Canadian filmmaker Atom Egoyan was honoured the Lifetime Achievement Award.

Indian actor Katrina Kaif, High Commissioner of Canada to India Nadir Patel and Union Minister of Information and Broadcasting Smriti Irani presented the award to Egoyan.

"I am overwhelmed. Cinema of India has been important to my career. The incredible tradition of authorship and integrity has inspired my cinema. And to be in this country and receive this award is an honour. This award is a symbol of great friendship between India and Canada. It is a very important relationship," Egoyan said.

Bachchan was named the Indian Personality of the Year at the IFFI. To honour the Bachchan, Sidharth Malhotra delivered a tribute dance performance on the veteran actor's popular songs, while Akshay Kumar called him the "father of Indian cinema".

Bachchan, 75, chose the occasion to highlight the power of cinema saying it brings people together irrespective of their caste, colour, creed or religion.

"I have always felt that my request and regard for the Indian film industry have rested in the presence the film industry has had in our world.

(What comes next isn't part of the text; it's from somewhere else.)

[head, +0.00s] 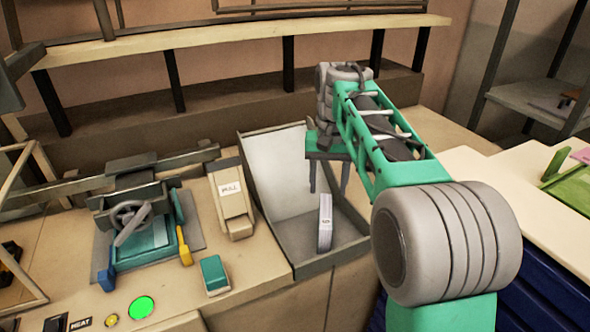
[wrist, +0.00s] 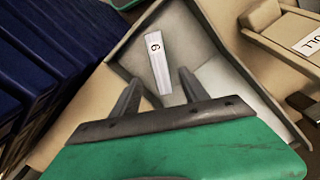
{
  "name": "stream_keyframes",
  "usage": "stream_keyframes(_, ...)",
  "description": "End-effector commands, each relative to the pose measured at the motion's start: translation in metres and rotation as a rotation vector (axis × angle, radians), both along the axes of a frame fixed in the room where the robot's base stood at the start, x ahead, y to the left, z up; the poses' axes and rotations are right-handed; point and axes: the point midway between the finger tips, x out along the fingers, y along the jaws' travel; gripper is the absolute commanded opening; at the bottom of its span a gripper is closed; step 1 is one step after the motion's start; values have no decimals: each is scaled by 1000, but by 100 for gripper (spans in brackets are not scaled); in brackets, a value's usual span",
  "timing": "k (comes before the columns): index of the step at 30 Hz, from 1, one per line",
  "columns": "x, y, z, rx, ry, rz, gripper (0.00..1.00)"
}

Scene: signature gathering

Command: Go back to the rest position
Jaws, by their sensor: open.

When we sit inside a dark hall we never ask the creed, the colour (or) the religion of the person sitting next to us.

"We see the same film, we laugh on the same joke, we cry on the same emotion, we sing the same songs. In this fast world of today, where can you find such a wonderful and worthy example of unity and integration as we do in the world of cinema," he said in his acceptance speech.

The evening ended with all the stars and political leaders coming together on stage and saying goodbye to IFFI 2017, with a promise to return next year on a bigger and better scale.